Yes, Greece has had an incredibly hard time over the last few years and the more I was thinking about this article, the more I tried to understand it is about learning about the reality of Greece, it is about raising awareness of the issues faced here, which I know are not always understood by those in Western Europe. I can see where this idea has come from and I can see that your local journalists want to share their story of this time, because Greece is in trouble and has been a long time. It is hard to face the reality that Greeks face under such austerity and it is incredibly difficult to survive here as a refugee. But, upon saying I understand where you are coming from this holiday is in the worst of taste.
If you want to come on holiday to Greece, come to Kos, come in the summer. Come laze on the gorgeous beaches, come sip cocktails at sunset. Come see that Greece is safe and tourism is still thriving here, I live here trust me, it’s paradise.
If you want to understand what is happening here, read the stories of refugees coming out Moria, follow the volunteer groups publishing the reality, hey you could even come and volunteer yourself. Read about the financial crisis, follow the journalists covering the realities of the poverty in Greece. Reach out to organisations, see what you can do practically to help.
Please, please don’t take a safari to gawk at people in need.
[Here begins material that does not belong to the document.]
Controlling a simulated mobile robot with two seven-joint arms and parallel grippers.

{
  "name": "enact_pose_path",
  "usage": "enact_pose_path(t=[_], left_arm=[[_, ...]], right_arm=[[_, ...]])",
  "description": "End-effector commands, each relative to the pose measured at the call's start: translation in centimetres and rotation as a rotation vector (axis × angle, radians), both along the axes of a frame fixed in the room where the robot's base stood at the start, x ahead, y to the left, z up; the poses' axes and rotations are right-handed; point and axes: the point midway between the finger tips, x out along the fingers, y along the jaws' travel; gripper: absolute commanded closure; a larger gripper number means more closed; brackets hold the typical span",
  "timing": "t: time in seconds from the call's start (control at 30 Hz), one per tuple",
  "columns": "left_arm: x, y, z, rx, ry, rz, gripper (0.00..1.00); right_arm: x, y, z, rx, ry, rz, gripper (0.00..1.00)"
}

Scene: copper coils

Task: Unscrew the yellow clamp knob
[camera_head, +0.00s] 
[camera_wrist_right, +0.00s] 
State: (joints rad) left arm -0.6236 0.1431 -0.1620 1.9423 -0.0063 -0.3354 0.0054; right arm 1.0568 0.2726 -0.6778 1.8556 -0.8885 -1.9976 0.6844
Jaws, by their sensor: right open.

It’s beyond disturbing.
£2500 is a hell of a lot of money in Greece, it’s more than 4 times a take home minimum wage salary after all the lovely Greek tax.
A holiday in Greece is a great idea, the Greeks will welcome you with open arms, and in turn your helping the economy by spending those pennies here.
Doing something useful to help those struggling is also a great idea.
Using your privilege to make someone in a bad situation feel even worse about it as they become an exhibition in the museum of Greek crisis, is definitely not a good idea.
Hey, why not donate that £2500 to a charity supporting locals and refugees on the ground in Greece. Now there’s an excellent idea!
Anyway, I just had to have a rant about this as it is just such a horrible pitch for a holiday and I take so much offense, for so many reasons and it has definitely made me reconsider my relationship with the Guardian newspaper.
What a strange world we are living in.